Was uns jetzt zuerst aufgefallen ist: Der Antragsteller oder Begründer kommt heraus. Das Erste ist nicht die Kritik am Stadtrat, sondern zuerst wird einmal denen eine aufgelegt, die gemeinsam den Antrag einbringen. (Beifall bei den GRÜNEN. - Zwischenruf.) Das ist jetzt nicht als Verhöhnung der ÖVP gedacht, sondern bei der Untersuchungskommission hat die Zusammenarbeit ja exzellent geklappt. Das heute ist ja ein Ding. Wenn ich mir dann vorstelle, dass es Leute gibt, die freiwillig mit Ihnen im Bund eine Regierung zusammenstellen wollen, ist das unvorstellbar. (Heiterkeit beim Redner.) Die papierln die ÖVP Länge mal Breite. Das wird auch nie anders sein. Es hat ja auch noch nie eine Regierung gehalten. Nur ganz kurz hat eine gehalten, von 1983 bis 1986. Das waren andere Gründe: Haider/Vranitzky. 2000 bis 2002: fertig, zerlegt, zwei Parteien. Letztes Mal war es Ibiza. Dann gibt es immer noch Leute, die Interviews geben und sagen: Ich würde gern mit denen zusammenarbeiten. Also, das ist ein Masochismus, das verstehe ich nicht, aber jedem Tierchen sein Pläsierchen. (Beifall und Heiterkeit.)

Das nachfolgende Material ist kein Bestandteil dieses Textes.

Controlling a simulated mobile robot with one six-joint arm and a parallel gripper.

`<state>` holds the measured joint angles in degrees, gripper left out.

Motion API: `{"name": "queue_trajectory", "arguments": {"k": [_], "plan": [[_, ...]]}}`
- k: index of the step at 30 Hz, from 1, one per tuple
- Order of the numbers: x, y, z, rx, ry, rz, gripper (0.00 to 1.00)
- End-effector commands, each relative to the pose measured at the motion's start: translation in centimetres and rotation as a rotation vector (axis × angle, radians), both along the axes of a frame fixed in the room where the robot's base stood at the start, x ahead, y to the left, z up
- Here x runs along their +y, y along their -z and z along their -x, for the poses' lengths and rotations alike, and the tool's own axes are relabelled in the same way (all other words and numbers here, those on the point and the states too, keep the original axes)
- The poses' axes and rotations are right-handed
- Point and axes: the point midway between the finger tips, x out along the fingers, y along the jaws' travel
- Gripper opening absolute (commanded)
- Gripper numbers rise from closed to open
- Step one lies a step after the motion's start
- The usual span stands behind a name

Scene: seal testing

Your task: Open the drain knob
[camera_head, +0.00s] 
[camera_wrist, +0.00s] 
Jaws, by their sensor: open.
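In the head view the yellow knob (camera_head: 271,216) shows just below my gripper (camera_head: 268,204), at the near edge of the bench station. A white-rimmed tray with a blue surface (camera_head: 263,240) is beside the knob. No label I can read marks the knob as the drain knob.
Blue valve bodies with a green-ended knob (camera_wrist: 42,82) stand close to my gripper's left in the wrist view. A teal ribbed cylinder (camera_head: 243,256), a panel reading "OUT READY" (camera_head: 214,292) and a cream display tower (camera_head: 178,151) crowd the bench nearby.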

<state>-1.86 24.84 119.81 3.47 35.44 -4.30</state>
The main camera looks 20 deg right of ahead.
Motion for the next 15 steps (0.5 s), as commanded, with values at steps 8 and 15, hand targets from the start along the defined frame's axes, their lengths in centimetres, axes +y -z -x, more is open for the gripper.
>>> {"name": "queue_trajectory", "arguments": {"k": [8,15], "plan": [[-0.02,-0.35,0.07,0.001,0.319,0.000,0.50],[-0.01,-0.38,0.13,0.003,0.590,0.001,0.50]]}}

Zum Misstrauensantrag: Den Antrag gäbe es nicht, wenn am Sonntag keine Wahlen wären. Ich glaube, da sind sich alle einig, aber sei es, wie es sei. Man darf entsprechende Anträge auch stellen, wenn Wahlen sind. Jetzt werde ich nicht alles schönreden, was da drinnensteht, weil auch wir - meine Kollegin Barbara Huemer und ich - zwischendurch kritisieren, was, wie wir glauben, in den Spitälern nicht gut läuft und wo man mehr machen sollte: Dass Fachärztemangel besteht, wenn Leute Termine suchen und merken, dass es über die Jahre halt ein bisschen schlechter geworden ist.
Ich greife auch noch den Punkt mit den Verzögerungen bei den Antworten auf. Da will ich wirklich darum bitten, das ernst zu nehmen. Herr StR Hacker ist nun einmal der, der am längsten braucht, bis die Antworten fertig sind, nämlich im Durchschnitt wesentlich länger. Bei der Länge der Beantwortungen hat Peter Hacker, glaube ich, die Rekorde auf den Plätzen - ich weiß nicht - eins, zwei, drei, vier und fünf. Es wäre schon günstig, wenn man einhalten könnte, dass man das schneller macht, denn das ist ein Angriff, den man, glaube ich, nicht braucht. Inhaltliche Auseinandersetzungen wird es immer geben, aber das wäre, glaube ich, besser zu machen. Was haben wir da? Im Durchschnitt wurden in 67 Prozent der Fälle die 2-Monats-Fristen nicht eingehalten. Ich glaube, das Vorzeigeressort in dem Fall ist, glaube ich, bei Herrn Wiederkehr, der am schnellsten oder fast immer innerhalb der Zeit antwortet.